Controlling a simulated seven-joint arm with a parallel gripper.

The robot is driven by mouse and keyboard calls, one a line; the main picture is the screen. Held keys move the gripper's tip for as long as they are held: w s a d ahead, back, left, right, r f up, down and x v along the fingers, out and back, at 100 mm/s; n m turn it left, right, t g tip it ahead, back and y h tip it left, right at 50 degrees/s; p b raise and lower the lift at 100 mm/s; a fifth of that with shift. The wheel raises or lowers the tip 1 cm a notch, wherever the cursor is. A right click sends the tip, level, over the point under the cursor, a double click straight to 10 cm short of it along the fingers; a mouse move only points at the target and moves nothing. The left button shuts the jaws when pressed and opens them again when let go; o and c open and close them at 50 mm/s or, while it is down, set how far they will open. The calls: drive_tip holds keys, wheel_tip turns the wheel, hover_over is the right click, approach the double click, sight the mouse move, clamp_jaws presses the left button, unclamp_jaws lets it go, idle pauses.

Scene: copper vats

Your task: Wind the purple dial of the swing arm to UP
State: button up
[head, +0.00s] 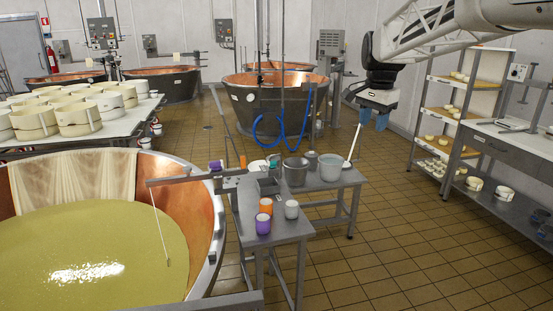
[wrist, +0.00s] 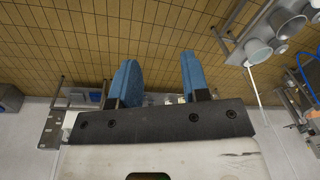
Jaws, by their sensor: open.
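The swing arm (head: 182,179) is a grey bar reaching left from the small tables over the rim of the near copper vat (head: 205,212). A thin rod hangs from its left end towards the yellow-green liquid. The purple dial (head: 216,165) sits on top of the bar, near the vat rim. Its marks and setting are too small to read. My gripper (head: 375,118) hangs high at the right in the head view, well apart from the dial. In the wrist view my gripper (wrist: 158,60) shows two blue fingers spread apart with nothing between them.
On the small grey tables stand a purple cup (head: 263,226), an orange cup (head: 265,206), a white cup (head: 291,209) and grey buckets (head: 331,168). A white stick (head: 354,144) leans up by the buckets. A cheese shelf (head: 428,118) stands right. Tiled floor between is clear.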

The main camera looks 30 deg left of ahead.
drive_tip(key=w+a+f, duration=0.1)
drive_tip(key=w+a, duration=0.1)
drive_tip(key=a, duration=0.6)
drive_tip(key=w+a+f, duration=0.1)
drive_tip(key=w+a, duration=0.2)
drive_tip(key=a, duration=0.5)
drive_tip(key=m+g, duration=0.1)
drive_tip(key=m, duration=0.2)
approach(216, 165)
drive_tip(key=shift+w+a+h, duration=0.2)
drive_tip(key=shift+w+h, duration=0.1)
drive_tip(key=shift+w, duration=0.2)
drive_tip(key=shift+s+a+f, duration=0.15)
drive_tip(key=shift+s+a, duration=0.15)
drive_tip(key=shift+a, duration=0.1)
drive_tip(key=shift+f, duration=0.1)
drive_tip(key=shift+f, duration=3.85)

==========

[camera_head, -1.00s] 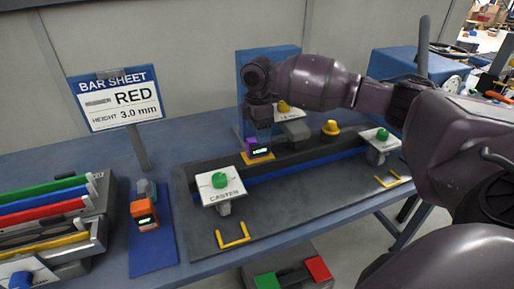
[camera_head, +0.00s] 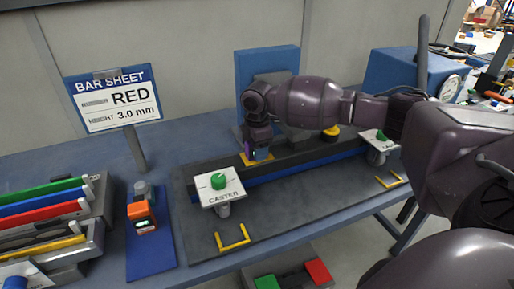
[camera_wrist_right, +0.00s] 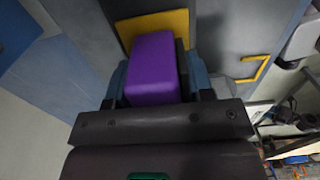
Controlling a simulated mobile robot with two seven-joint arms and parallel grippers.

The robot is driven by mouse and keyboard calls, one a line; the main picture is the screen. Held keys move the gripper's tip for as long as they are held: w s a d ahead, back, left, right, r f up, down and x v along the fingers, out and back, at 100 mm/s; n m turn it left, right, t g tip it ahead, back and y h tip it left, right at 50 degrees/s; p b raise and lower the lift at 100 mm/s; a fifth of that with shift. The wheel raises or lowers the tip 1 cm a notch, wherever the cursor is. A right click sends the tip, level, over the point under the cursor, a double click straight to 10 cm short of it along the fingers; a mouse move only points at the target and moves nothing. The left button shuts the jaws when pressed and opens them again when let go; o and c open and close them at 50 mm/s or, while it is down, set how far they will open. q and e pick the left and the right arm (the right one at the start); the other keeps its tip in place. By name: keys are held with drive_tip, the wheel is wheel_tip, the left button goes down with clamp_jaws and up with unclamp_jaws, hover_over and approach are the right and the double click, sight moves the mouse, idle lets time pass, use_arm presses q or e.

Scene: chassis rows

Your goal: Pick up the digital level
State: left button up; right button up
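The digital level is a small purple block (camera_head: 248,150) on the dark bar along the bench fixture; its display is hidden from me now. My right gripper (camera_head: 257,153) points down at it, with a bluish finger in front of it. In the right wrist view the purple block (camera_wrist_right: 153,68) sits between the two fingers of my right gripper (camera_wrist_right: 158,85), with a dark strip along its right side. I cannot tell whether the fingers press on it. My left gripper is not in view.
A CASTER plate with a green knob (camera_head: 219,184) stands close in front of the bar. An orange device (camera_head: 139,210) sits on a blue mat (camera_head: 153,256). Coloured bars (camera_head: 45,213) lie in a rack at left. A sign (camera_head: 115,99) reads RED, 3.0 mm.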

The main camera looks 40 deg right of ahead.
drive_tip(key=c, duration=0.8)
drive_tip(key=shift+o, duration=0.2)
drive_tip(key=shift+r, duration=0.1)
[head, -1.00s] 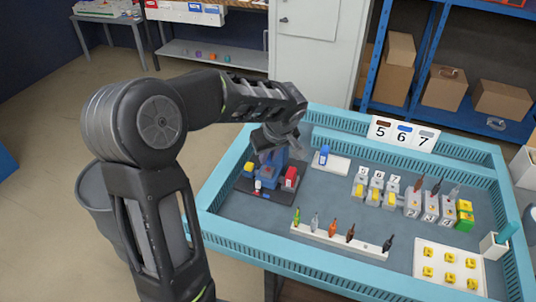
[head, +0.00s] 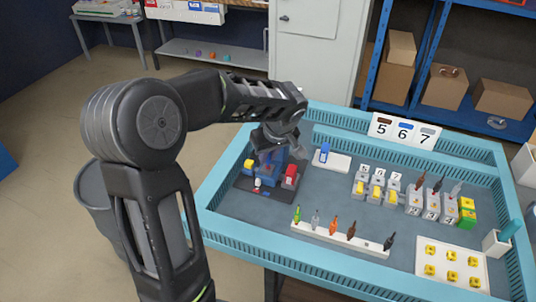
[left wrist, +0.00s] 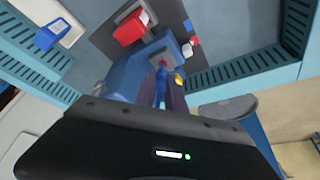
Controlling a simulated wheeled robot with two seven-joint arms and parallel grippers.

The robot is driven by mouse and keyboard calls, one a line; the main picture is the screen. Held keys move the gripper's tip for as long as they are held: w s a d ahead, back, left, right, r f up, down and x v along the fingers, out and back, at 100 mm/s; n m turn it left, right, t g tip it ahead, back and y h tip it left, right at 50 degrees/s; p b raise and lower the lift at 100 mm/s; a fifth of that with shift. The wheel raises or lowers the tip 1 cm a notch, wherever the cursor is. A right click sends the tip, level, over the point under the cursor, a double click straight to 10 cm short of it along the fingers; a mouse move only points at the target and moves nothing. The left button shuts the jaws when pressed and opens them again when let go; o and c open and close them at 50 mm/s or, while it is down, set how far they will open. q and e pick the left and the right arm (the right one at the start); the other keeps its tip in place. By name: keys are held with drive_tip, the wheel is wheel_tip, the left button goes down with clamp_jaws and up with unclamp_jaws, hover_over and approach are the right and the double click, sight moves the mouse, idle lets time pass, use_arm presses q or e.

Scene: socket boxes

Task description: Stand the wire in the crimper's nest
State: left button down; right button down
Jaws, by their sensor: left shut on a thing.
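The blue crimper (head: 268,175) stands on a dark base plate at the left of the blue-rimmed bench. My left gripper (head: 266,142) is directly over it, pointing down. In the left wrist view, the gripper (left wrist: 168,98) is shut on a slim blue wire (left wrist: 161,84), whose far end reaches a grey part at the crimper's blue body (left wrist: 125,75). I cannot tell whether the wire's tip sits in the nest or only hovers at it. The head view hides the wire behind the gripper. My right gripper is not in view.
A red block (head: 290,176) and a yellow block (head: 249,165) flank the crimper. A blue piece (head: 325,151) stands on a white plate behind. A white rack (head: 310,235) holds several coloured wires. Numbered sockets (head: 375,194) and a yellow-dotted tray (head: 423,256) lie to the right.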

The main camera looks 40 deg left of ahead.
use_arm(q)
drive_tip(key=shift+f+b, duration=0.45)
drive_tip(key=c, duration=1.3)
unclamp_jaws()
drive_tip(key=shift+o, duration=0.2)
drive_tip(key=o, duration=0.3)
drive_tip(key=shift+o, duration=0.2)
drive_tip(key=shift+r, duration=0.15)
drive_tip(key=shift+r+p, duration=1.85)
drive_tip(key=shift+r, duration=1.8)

==========

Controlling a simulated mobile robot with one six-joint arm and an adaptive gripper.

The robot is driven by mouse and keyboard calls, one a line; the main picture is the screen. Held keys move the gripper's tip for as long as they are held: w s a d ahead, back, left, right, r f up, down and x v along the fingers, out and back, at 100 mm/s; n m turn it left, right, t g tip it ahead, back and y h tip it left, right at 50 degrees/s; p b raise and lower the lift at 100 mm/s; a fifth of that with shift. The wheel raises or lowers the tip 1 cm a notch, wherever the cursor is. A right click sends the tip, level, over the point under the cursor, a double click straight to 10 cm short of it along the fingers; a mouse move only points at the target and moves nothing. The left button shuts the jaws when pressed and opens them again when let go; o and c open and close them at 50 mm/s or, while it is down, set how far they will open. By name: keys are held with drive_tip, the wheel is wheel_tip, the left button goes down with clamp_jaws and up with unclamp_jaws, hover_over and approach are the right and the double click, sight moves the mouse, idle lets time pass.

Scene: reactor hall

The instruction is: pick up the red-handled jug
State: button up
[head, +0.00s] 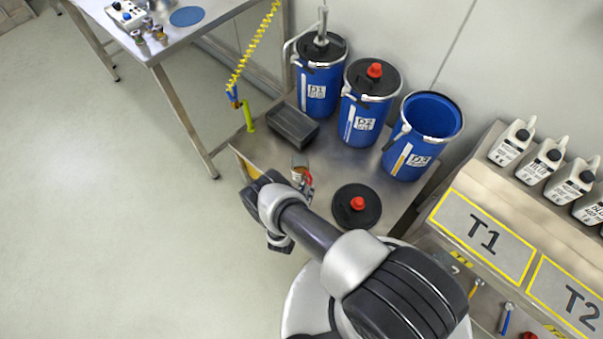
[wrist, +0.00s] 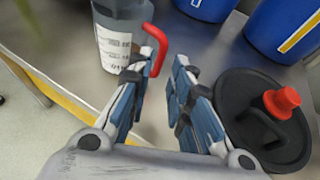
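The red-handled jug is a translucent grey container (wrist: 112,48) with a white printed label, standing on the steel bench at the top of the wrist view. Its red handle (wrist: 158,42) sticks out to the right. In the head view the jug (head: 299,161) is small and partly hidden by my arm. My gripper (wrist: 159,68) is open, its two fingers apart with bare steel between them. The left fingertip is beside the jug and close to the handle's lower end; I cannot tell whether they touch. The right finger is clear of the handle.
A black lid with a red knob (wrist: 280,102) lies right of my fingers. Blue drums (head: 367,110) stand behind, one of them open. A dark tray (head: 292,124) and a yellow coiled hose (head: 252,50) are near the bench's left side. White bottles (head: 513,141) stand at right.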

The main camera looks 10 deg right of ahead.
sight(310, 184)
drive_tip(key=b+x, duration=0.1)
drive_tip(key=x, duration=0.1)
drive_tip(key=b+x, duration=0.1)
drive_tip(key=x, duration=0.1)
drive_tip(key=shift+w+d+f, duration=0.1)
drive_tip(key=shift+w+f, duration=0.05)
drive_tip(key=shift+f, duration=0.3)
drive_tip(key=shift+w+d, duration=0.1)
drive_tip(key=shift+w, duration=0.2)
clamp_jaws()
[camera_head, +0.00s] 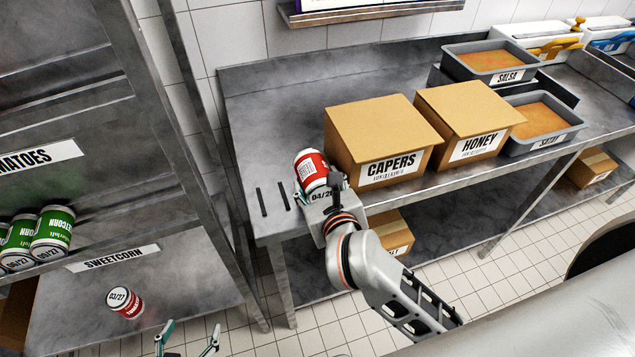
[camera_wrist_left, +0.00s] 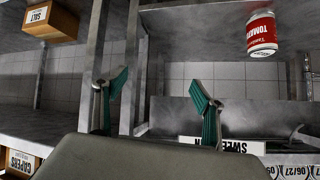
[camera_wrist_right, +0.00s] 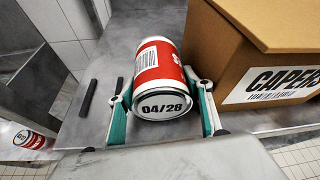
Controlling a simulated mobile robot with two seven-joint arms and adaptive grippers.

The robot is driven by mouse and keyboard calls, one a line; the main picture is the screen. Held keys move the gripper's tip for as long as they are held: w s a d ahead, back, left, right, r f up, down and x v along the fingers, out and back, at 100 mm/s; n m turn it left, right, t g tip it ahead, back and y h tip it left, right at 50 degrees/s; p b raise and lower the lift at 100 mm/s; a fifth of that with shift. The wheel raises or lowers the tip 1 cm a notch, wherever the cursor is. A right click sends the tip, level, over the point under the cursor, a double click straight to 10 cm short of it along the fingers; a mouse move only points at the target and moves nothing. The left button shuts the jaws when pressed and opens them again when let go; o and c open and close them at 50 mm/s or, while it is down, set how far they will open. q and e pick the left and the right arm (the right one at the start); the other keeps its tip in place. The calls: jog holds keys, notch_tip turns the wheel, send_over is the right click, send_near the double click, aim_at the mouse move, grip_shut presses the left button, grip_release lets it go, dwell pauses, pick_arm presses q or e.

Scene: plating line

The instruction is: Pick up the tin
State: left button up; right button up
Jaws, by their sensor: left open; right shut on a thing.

==========

Each line with the string "Scene" in it needs to be found and copied.

Scene: copper vats
Scene: chassis rows
Scene: socket boxes
Scene: reactor hall
Scene: plating line

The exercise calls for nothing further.